Seorang calon dokter ketika dia masuk ke universitas kedokteran, namun yang dia baca malah buku-buku tentang elektronik, maka tidak mungkin dia akan lulus menjadi dokter yang baik. Dalam praktek beda antara praktek seorang dokter dengan seorang yang ahli tehnik bangunan. Kalau seorang ahli bangunan maka yang akan dia bawa adalah kertas gambar, penggaris, pulpen, untuk bisa membuat konstruksi bangunan. Beda dengan dokter yang harus membawa pisau bedah, thermometer, suntik, dan obat-obatan dalam melaksanakan tugas kedokterannya. Inilah praktek memang seperti itu. Dokter yang baik adalah dokter yang mampu mengobati daripada pasien.
Jika kita memandang kerja ini hanya dengan pandangan bashar, bukan dengan bashirah, maka sulit kita bisa mencapai derajat Istikhlas sebagaimana Rasullullah shallallahu ‘alaihi wasallam. Jika ini terjadi maka kita akan mudah terombang-ambing, sehingga tertaskyl dengan dakwah-dakwah keduniaan. Ini menyebabkan kita akan meninggalkan kerja yang mulia ini. Inilah maksud dari pertemuan kita malam ini yaitu bagaimana bisa wujud dalam diri kita ini sifat istikhlas dalam dakwah.
Dalam kerja ini bahwasanya seseorang itu dapat hidayah atau tidak dapat hidayah ini adalah urusannya Allah subhanahu wa ta’ala. Namun yang penting bagi kita adalah kecintaan kita terhadap kerja ini saja. Ada saja orang yang tidak paham mengkritik, “Oh kerja model seperti itu datang dari rumah ke rumah dengan mengetuk pintu itu terlalu lambat, kuno. Sekarang kita sudah ada televisi, sekali siaran ratusan ribu rumah bisa dicapai.” Namun cara seperti itu bukanlah cara seperti yang dilakukan Rasullullah shallallahu ‘alaihi wasallam. Lalu mereka akan berkata lagi, “Tuh liat tidak ada yang mau ikut kan.” Maka bergembiralah orang yang bisa mendapatkan dirinya istiqomah yaitu ketika orang ikut, dia bersyukur, dan ketika orang tidak ada yang ikut, dia tetap istiqomah. Apabila kita mengambil jalan dakwah ini namun tidak mengadopsi cara dan kehidupan Rasullullah shallallahu ‘alaihi wasallam, maka yang akan terjadi adalah rekayasa-rekayasa pemikiran saja.
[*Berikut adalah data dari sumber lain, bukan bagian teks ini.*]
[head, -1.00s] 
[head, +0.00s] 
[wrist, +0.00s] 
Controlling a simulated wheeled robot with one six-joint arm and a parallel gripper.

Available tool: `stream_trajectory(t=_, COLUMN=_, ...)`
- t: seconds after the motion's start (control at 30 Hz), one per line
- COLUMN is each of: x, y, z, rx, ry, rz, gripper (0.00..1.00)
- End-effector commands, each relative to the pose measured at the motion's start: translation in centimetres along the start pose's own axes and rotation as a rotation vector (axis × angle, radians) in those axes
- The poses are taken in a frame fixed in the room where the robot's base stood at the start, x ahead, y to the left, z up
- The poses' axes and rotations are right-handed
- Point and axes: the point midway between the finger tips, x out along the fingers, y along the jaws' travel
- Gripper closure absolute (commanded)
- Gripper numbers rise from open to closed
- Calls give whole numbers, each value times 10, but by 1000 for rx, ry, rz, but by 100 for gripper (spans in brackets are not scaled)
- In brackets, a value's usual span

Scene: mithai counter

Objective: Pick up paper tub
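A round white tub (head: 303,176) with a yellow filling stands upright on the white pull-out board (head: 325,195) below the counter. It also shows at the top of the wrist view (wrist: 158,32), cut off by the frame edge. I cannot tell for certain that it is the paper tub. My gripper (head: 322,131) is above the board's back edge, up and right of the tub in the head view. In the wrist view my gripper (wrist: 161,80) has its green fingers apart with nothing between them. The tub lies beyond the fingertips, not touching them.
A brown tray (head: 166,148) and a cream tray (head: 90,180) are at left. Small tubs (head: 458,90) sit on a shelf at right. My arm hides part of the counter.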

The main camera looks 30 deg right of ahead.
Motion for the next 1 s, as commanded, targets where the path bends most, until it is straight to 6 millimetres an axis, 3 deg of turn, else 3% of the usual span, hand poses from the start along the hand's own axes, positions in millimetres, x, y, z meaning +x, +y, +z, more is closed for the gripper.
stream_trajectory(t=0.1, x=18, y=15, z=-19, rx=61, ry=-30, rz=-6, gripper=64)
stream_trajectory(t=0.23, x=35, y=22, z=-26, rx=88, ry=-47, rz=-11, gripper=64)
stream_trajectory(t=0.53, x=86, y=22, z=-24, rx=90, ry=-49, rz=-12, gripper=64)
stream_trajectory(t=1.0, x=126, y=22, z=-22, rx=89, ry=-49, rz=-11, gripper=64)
Inlah kerja dakwah Rasullullah shallallahu ‘alaihi wasallam yaitu dengan membentuk rombongan-rombongan dakwah. Hingga menjelang wafatnya sekalipun Rasullullah shallallahu ‘alaihi wasallam masih membentuk rombongan Usamah bin Zaid radhiyallahu ‘anhu untuk diberangkatkan di jalan Allah. Bahkan rombongan belum sampai ke tujuannya, Rasullullah shallallahu ‘alaihi wasallam sudah meninggal dunia. Rombongan yang sudah berjalan ini terkesan dengan keadaan sehingga mereka bermusyawarah ingin kembali ke Madinah. Ini karena mereka mendengar wafatnya Rasullullah shallallahu ‘alaihi wasallam dan Madinah akan serang oleh Yahudi dan Romawi. Sedemikian mencekamnya suasana ketika itu.
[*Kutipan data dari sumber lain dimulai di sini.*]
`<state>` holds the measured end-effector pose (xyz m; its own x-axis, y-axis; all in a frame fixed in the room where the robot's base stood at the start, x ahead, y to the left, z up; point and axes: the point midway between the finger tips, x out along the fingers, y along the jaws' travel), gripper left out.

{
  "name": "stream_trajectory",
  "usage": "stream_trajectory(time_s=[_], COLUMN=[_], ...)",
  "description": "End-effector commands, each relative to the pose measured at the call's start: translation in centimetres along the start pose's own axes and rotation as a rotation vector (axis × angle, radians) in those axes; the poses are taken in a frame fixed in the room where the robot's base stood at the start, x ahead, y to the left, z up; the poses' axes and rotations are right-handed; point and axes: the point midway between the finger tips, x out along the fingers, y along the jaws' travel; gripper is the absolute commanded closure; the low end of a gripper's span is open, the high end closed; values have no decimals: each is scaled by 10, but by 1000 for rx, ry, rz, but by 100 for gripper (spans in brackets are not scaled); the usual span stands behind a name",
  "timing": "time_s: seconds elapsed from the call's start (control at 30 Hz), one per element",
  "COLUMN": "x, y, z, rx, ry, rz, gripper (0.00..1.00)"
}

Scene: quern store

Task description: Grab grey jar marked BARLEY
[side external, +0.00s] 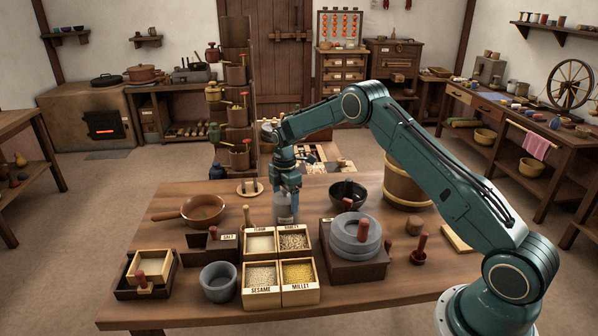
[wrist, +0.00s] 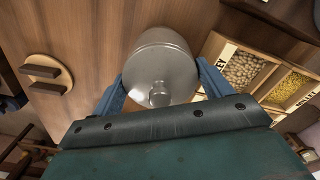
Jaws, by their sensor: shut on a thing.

Selepas musyawarah maka diutuslah Umar radhiyallahu ‘anhu untuk menemui Khalifah Abu Bakar Ash Shidiq radhiyallahu ‘anhu. Umar radhiyallahu ‘anhu meminta agar rombongan tersebut bisa ditarik pulang untuk membantu pengamanan di Madinah dari serangan musuh. Namun apa kata Abu Bakar radhiyallahu ‘anhu :
“Wahai Umar katakan kepada mereka, apakah mereka ingin menjaga Islam atau menjaga Madinah ? Kalau ingin menjaga Islam teruskan daripada perjuangan. Saya tidak bisa menarik rombongan yang telah dibentuk oleh Rasullullah shallallahu ‘alaihi wasallam di masa hidupnya. Bagaimana saya bisa menarik rombongan yang telah dibentuk Rasullullah shallallahu ‘alaihi wasallam tersebut setelah wafatnya.”
Umar radhiyallahu ‘anhu lalu berkata, “Kalau begitu nanti bagaimana dengan nasib istri-istri Rasullullah shallallahu ‘alaihi wasallam jika diserang oleh Romawi.” Secara serta merta Sayyidina Abu Bakar radhiyallahu ‘anhu memegang daripada leher baju Umar radhiyallahu ‘anhu : “Ajjabbaru Fi Jahiliah wa Khawarun fi Islam” artinya : “Wahai Umar apakah kamu seorang pemberani ketika Jahiliyah namun menjadi seorang cengeng ketika dalam Islam.”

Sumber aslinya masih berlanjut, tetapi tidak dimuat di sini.